In Brief: Predator’s Paradise
New laws are making California a haven for human trafficking.
Abigail Shrier, author of the book Irreversible Damage: The Transgender Craze Seducing Our Daughters, observes how California’s commitment to the Left’s gender-bending crusade has made the Golden State prime territory for human trafficking, especially sex trafficking. The long-running problem in California has gotten significantly worse in the last few years.
While the last few decades have seen an increase in human trafficking, women at all three of the anti-trafficking groups I spoke with across California agreed: nothing compares with the stunning rise in trafficking they’ve witnessed in recent months. Powell, formerly a sergeant in the Los Angeles Police Department’s Vice Division, knows the city’s streets intimately. Over the last six months, the number of prostitutes has doubled, she says. “On Figueroa, between 68th and 75th, in an hour, you might see about 30 girls out there. Now, you can see 60 to 65 girls in an hour.”
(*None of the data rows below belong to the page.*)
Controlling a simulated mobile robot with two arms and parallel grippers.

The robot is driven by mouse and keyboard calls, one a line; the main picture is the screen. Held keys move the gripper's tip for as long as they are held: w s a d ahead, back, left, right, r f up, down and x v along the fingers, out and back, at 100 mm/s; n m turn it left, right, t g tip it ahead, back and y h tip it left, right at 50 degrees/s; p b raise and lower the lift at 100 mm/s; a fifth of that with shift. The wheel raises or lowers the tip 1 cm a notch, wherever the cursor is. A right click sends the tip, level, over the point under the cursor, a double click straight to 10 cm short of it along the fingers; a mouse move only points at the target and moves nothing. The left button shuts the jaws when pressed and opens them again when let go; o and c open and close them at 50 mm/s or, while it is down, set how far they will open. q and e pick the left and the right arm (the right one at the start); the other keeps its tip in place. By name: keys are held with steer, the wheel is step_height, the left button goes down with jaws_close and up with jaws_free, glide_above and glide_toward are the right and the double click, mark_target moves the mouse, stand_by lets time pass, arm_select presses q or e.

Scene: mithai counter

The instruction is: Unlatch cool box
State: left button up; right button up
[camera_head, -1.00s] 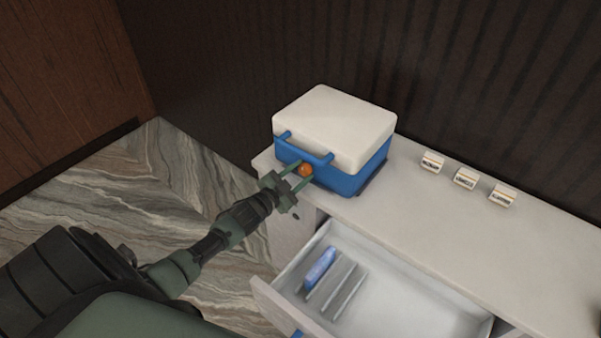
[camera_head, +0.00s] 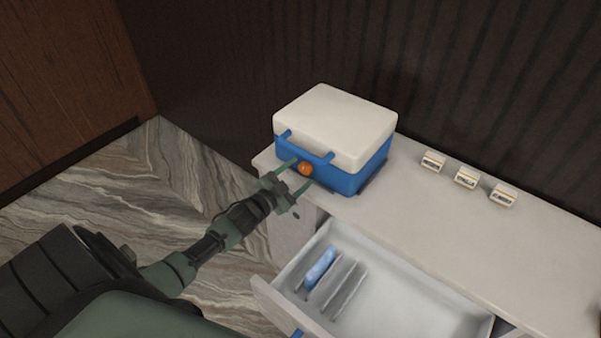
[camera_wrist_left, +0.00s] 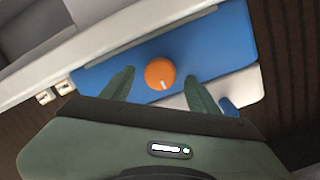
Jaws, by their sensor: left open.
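The cool box has a blue body (camera_head: 345,182) and a white lid (camera_head: 336,124), which lies shut on it. It stands at the left end of the white counter. An orange round knob (camera_head: 305,169) is on its front face; in the wrist view the knob (camera_wrist_left: 160,74) shows a short white mark. My left gripper (camera_wrist_left: 160,78) is open, with one finger on each side of the knob and a gap to it on both sides. Two blue stubs show at the front lid edge. My right gripper is not in view.
Several small label blocks (camera_head: 465,177) stand along the back of the counter. An open drawer (camera_head: 410,313) below holds a blue pack (camera_head: 320,266) and grey dividers. The counter top (camera_head: 420,215) in between is clear.

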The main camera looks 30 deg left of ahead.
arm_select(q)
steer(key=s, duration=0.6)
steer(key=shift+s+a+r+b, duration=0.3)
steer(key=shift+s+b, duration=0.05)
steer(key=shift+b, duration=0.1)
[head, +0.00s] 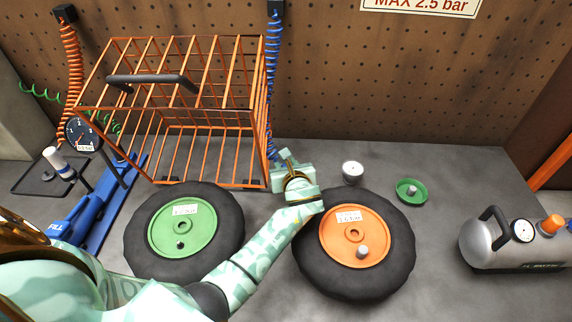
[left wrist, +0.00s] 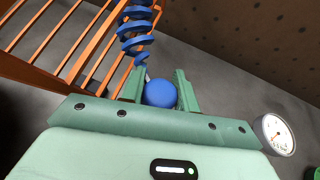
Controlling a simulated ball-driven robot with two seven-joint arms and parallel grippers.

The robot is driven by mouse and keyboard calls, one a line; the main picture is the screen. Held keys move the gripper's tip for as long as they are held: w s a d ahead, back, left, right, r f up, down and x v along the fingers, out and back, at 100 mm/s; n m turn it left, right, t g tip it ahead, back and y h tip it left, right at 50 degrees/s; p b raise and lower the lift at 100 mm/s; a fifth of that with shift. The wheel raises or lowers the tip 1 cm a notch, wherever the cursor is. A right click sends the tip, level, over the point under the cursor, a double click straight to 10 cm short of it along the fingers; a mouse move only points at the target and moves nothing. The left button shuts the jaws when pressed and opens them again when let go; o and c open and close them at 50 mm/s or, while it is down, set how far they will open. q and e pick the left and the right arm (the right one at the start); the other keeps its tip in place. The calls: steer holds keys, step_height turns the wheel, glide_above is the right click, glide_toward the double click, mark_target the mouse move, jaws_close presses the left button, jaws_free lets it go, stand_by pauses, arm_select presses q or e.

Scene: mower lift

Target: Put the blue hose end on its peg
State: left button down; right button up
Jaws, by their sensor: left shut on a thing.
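The blue coiled hose (head: 271,70) hangs from a dark bracket (head: 276,8) on the pegboard, down the cage's right edge. Its coils also show in the left wrist view (left wrist: 136,32). My left gripper (head: 284,157) is low by the cage's right front corner. In the left wrist view, its fingers (left wrist: 159,90) are shut on the hose end, seen as a round blue knob (left wrist: 160,94). In the head view the hose end is mostly hidden by the gripper. I cannot make out the peg. My right gripper is not in view.
An orange wire cage (head: 256,145) stands left of the gripper. A wheel with a green hub (head: 180,228) and one with an orange hub (head: 340,245) lie in front. A small gauge (head: 352,170), a green dish (head: 411,197) and a grey tank (head: 485,248) are to the right.

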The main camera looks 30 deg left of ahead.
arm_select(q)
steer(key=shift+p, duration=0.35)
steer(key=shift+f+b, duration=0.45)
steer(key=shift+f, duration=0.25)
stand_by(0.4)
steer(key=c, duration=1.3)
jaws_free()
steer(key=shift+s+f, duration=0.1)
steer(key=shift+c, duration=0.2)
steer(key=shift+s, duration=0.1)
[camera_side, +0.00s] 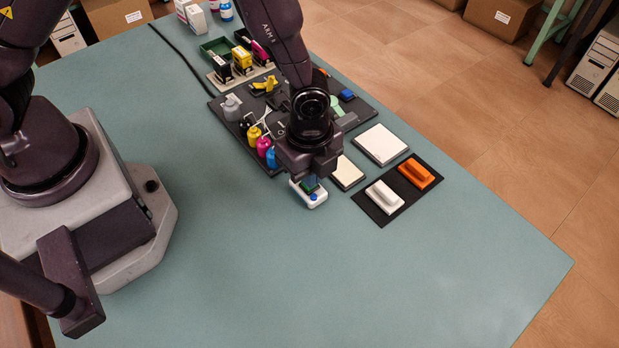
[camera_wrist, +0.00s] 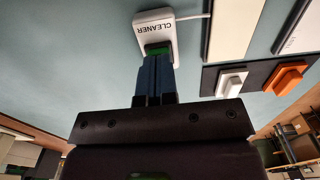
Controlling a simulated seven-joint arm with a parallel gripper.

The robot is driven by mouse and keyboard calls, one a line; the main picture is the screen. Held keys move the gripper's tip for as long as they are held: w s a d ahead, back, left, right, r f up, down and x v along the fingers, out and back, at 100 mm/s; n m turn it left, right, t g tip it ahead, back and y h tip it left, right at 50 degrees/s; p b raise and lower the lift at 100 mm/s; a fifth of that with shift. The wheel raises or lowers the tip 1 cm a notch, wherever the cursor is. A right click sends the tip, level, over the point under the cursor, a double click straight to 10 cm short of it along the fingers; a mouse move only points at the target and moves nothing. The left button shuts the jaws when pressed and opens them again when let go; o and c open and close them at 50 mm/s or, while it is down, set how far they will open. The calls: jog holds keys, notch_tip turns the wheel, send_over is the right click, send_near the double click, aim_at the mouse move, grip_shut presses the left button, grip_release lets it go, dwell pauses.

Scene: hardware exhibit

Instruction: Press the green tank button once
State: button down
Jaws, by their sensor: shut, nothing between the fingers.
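A small white box labelled CLEANER (camera_wrist: 160,25) is just ahead of my gripper (camera_wrist: 157,60) in the wrist view. Its green patch (camera_wrist: 157,47) lies right at my fingertips, which cover part of it; I cannot tell whether they touch. My two fingers are shut together with nothing held. In the side view a white box (camera_side: 296,186) with a dark green patch and a blue spot (camera_side: 312,197) sits below my gripper, partly hidden by it. No label naming a tank button is readable.
A dark tray (camera_side: 363,100) with coloured bottles stands beyond my gripper. A white pad (camera_side: 381,144) and a cream pad (camera_side: 347,173) lie to the right. A black mat (camera_side: 371,207) holds white (camera_side: 384,197) and orange (camera_side: 415,174) blocks. The front table is clear.

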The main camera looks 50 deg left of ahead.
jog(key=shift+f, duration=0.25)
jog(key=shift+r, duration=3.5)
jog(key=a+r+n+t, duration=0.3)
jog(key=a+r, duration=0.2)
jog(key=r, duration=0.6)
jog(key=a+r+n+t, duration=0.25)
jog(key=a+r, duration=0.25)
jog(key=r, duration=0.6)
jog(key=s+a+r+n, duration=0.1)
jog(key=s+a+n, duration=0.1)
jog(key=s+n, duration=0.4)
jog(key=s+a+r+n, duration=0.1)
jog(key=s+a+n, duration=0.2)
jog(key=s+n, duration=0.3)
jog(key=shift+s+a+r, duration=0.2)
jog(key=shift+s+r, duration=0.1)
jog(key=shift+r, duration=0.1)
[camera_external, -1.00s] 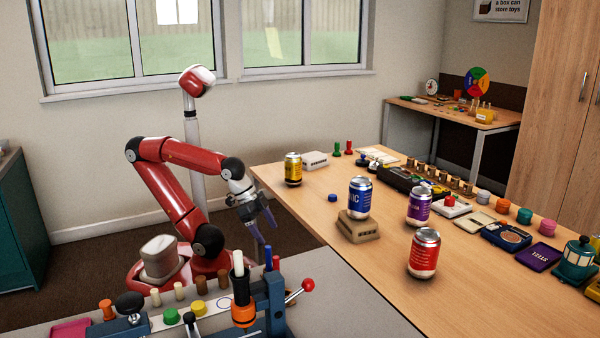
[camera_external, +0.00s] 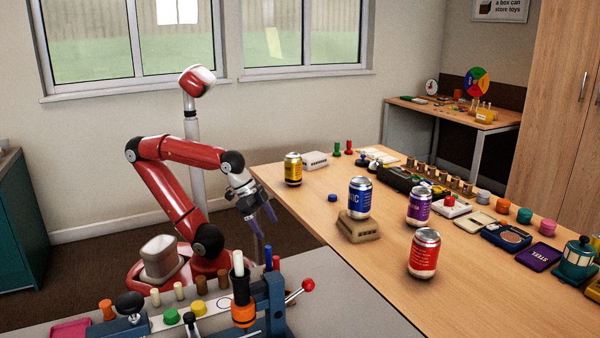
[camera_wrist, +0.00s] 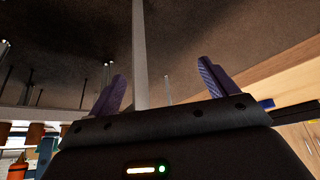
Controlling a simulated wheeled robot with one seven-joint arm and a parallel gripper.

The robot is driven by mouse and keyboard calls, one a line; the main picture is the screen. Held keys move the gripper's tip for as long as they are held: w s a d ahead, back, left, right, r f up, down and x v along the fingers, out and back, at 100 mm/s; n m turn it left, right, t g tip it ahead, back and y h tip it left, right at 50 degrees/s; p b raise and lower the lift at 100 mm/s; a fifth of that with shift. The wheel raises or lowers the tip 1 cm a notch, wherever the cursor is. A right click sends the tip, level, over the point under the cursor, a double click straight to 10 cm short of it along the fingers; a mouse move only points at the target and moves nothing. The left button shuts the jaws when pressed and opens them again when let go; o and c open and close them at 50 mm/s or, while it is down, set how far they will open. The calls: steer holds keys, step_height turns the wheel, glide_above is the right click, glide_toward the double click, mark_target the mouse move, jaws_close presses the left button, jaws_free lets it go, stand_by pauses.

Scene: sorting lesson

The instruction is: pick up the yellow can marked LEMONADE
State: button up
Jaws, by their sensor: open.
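The yellow can (camera_external: 293,169) stands upright near the far left corner of the wooden table in the external view. Its lettering is too small to read. My gripper (camera_external: 265,226) hangs beside the table's left edge, apart from the can and nearer the camera. Its fingers are spread and hold nothing. In the wrist view my gripper (camera_wrist: 160,88) shows two purple fingers wide apart, with floor and a table leg beyond. The can is not visible in the wrist view.
A blue can (camera_external: 359,198) stands on a tan block (camera_external: 358,228). A purple can (camera_external: 419,207) and a red can (camera_external: 424,253) stand to its right. A white box (camera_external: 314,160) is beside the yellow can. A grey bench (camera_external: 340,300) with tools is in front.

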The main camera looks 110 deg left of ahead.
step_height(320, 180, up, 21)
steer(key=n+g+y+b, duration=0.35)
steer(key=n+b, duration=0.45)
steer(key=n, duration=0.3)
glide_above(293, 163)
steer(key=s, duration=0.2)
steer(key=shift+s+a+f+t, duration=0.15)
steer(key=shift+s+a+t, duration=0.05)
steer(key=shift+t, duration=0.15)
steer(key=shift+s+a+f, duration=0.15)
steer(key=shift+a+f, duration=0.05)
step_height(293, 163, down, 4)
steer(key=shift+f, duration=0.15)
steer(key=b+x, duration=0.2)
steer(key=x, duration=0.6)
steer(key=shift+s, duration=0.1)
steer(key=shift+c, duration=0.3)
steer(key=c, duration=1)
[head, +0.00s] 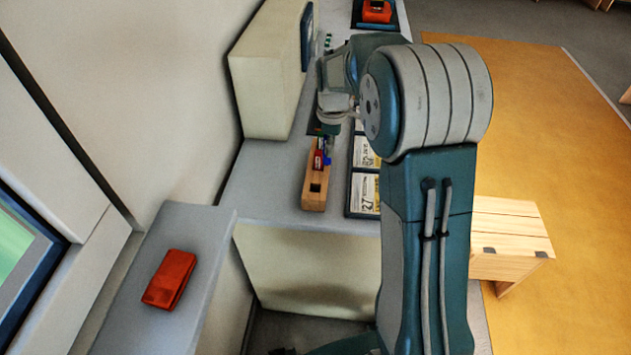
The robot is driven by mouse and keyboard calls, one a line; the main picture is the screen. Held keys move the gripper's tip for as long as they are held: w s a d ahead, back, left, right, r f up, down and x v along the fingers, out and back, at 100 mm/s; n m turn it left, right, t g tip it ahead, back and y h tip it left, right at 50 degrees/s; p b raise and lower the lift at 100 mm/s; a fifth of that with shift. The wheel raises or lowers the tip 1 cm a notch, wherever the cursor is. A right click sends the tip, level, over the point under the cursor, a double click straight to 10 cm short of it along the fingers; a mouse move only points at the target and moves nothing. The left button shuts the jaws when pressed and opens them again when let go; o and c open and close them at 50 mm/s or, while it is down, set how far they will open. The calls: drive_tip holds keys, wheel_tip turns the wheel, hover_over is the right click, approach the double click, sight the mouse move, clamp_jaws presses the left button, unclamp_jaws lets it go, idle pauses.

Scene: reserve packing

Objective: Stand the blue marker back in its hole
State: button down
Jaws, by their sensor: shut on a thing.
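A wooden block (314,198) with square holes stands on the grey counter, and its near hole is empty. A red marker (318,160) stands upright in the block. The blue marker (327,158) shows just to the right of the red one, at the block's far part. My gripper (329,140) is directly above and is shut on the blue marker. The gripper hides much of the marker, and I cannot tell whether its lower end is inside a hole or beside the block.
Framed cards (364,190) lie right of the block. A cream cabinet (272,75) stands behind on the left. An orange-red box (170,279) lies on a nearer ledge. A wooden stool (507,235) stands right of my arm.

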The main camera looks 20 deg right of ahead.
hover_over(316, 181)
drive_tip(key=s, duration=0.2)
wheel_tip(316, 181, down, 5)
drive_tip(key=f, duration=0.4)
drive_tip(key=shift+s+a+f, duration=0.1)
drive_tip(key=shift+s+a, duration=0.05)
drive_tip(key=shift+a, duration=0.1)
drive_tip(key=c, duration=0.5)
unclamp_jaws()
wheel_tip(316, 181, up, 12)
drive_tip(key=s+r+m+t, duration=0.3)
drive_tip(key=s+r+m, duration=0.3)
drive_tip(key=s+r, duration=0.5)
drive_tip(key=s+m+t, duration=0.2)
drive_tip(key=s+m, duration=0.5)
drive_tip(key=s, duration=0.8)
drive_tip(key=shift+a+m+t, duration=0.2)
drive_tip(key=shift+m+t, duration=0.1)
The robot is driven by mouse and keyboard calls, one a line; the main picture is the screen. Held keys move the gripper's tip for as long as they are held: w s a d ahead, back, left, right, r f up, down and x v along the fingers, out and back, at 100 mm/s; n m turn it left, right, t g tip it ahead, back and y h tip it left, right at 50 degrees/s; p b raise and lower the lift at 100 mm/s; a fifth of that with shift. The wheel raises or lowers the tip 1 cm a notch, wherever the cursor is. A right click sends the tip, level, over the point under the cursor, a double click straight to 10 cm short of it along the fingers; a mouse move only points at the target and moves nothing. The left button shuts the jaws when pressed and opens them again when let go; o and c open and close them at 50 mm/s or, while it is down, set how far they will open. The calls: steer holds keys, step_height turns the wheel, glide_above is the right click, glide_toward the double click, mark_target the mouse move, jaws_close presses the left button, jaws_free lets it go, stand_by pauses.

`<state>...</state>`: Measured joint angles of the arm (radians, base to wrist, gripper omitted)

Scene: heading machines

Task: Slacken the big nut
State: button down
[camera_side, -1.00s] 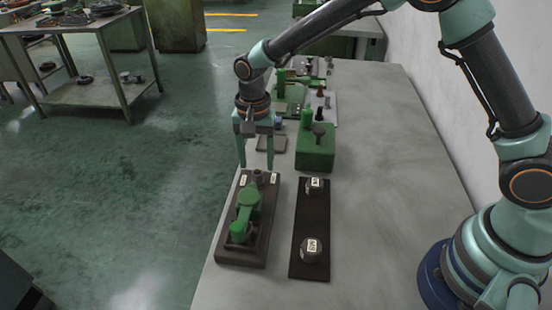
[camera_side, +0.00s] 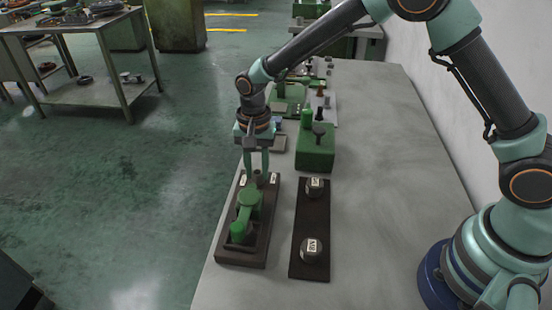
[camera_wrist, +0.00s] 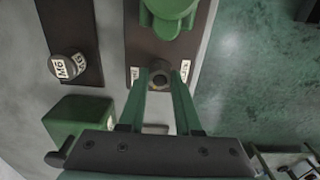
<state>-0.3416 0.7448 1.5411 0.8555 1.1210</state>
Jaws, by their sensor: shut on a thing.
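A dark board (camera_side: 262,240) carries a green swivelling part (camera_side: 246,212) and a short grey round post (camera_side: 258,178) at its far end, between two small white labels. My gripper (camera_side: 257,170) points down at this post. In the wrist view, my fingers (camera_wrist: 158,74) are closed on the post (camera_wrist: 158,83), one on each side. Beside it, a dark plate (camera_side: 312,214) holds two dark round nut-like pieces with white labels, a near one (camera_side: 310,254) and a far one (camera_side: 312,192). I cannot tell which is the big nut.
A green block (camera_side: 315,150) with upright knobs stands just beyond the plate. More green and grey fixtures (camera_side: 290,100) lie farther along the bench. The right side of the grey bench (camera_side: 390,200) is clear, up to my base.

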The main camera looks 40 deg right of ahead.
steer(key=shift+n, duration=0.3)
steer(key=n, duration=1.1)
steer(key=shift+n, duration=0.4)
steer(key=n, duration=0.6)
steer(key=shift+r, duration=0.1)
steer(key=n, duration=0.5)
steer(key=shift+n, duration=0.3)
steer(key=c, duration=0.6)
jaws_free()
Shrier asks, “What shifted?”
The answer, the anti-trafficking advocates told me, is Senate Bill 357. Signed by Governor Gavin Newsom in July, the measure decriminalized loitering with the intent to engage in prostitution. The bill did not officially take effect until January 1 of this year, but from the moment it became law back in July, these women say, the on-the-ground reality changed. “The minute the governor signed it, you started seeing an uptick on the streets,” Powell said. “And on social media, the pimps were saying: ‘You better get out there and work because the streets are ours.’”
Many warned the law would lead to an increase in sex crimes and human trafficking, leaving young women more vulnerable while making policing crime that much more difficult. Leftist politicians swatted down the warning. However, the proof is in the pudding.
The pimps were right: police stopped making arrests for crimes that would no longer be charged. The anti-loitering statute had provided the grounds for officers to question women and children whom they suspected might be trapped in a prostitution ring. “As a police officer, you need probable cause to stop and investigate,” Powell explained. “So if I have a law that says you can’t loiter in this area, with pasties and a G-string, flagging down cars, I could stop you for that because you’re loitering. But if I just say I’m stopping you because you look kind of young, that’s a little weak. So, it takes away a tool.” Without the statute, police hands were suddenly tied. Henceforth, questioning the girls — and potentially provoking a violent confrontation with pimps — came to seem a Pyrrhic gamble, one that California’s police officers would now avoid.
Irrespective of the fact that prostitution remains technically illegal in California, the new law all but handcuffed law enforcement’s ability to police it. So, what was the motivation behind the new law?
Why would anyone propose such a law? Why would the California State Legislature pass it? I asked the bill’s author, San Francisco–based state senator Scott Wiener. The answer he gave is the one that he supplies for so many of the bills he authors: it was necessary to advance the rights of LGBTQ people.
Shrier concludes:
As a result of this law, adult sexual predators of all orientations in California gained greater access to child victims.